*EXERCISE REQUIREMENTS*
Pick out every line of the entries below where "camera" occurs, and copy those lines.

*Excerpt from a dataset*
** begin **

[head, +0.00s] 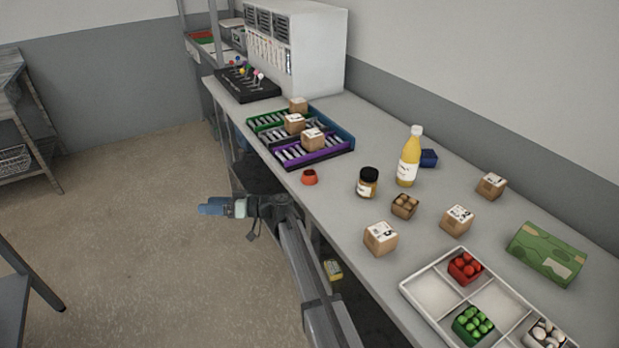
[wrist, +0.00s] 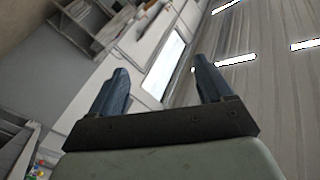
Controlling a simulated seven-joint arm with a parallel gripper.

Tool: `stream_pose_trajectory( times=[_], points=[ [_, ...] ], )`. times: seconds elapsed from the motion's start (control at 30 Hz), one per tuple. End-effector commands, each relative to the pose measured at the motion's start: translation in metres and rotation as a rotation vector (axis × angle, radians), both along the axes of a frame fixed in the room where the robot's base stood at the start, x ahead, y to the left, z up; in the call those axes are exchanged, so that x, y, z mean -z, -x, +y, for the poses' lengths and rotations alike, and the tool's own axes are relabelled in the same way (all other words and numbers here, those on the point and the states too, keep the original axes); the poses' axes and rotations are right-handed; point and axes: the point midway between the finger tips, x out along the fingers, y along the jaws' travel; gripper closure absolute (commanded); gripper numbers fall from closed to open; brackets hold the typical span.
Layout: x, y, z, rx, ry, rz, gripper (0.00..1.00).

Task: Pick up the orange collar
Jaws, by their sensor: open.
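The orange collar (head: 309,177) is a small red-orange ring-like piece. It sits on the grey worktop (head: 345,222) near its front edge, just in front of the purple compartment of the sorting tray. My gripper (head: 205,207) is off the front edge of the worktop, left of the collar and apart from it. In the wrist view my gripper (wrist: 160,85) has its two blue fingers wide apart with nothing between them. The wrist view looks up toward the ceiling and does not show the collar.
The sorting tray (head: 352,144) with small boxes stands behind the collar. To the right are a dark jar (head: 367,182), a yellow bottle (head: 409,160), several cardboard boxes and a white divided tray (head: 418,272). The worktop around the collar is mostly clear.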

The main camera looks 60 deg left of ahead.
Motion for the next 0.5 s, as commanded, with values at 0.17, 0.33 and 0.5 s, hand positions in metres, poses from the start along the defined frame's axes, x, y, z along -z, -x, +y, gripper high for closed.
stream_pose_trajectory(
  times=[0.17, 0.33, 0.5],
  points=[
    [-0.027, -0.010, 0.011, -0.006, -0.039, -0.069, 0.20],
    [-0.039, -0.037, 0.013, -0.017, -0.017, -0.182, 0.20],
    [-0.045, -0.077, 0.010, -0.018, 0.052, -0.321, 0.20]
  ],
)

** end **
** begin **

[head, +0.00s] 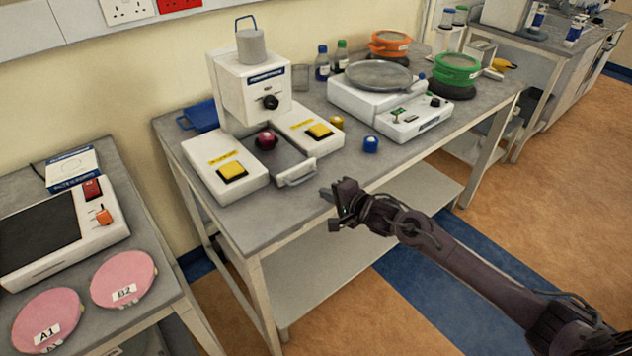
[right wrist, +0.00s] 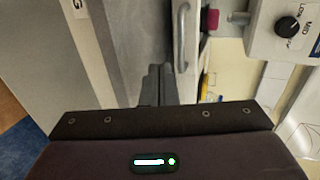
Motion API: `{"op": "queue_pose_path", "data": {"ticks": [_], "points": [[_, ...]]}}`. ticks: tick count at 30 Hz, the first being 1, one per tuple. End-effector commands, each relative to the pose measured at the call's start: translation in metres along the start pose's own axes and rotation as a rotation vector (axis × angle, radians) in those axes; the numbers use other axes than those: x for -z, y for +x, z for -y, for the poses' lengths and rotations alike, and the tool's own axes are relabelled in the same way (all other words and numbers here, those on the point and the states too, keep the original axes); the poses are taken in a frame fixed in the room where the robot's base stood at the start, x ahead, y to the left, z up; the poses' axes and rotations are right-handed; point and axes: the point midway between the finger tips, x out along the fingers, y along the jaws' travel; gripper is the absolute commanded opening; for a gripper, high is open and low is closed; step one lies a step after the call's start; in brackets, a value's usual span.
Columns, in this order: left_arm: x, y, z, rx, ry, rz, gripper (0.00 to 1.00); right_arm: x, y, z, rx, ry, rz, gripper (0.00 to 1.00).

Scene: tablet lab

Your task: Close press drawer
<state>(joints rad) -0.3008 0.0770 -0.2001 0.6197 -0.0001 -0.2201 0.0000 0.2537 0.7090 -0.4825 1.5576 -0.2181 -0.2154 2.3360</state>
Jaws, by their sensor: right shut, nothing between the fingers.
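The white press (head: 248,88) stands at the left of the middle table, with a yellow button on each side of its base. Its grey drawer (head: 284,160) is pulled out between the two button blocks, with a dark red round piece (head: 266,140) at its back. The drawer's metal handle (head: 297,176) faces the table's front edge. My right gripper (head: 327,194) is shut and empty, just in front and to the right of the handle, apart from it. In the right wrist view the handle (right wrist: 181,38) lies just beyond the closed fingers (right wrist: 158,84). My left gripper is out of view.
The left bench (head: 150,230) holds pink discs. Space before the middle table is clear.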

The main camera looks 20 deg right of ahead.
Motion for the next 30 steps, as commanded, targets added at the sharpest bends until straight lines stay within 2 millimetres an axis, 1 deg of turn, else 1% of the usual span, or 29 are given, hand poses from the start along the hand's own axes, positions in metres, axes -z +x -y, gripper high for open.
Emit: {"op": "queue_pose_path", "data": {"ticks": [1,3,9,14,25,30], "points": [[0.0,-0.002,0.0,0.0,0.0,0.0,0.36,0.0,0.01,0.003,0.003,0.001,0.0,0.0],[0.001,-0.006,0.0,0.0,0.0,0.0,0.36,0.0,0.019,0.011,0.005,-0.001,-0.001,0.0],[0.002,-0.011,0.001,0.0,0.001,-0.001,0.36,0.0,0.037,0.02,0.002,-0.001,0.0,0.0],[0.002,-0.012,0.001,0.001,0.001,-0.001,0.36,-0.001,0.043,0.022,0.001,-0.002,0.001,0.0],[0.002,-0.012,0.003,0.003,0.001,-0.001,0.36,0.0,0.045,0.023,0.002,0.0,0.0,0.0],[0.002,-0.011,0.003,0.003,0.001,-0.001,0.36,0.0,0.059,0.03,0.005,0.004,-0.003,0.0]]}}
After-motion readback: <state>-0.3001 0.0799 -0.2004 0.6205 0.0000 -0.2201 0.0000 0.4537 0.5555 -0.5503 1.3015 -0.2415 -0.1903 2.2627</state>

** end **

*SOLUTION TO THE EXERCISE*
The main camera looks 60 deg left of ahead.
The main camera looks 20 deg right of ahead.

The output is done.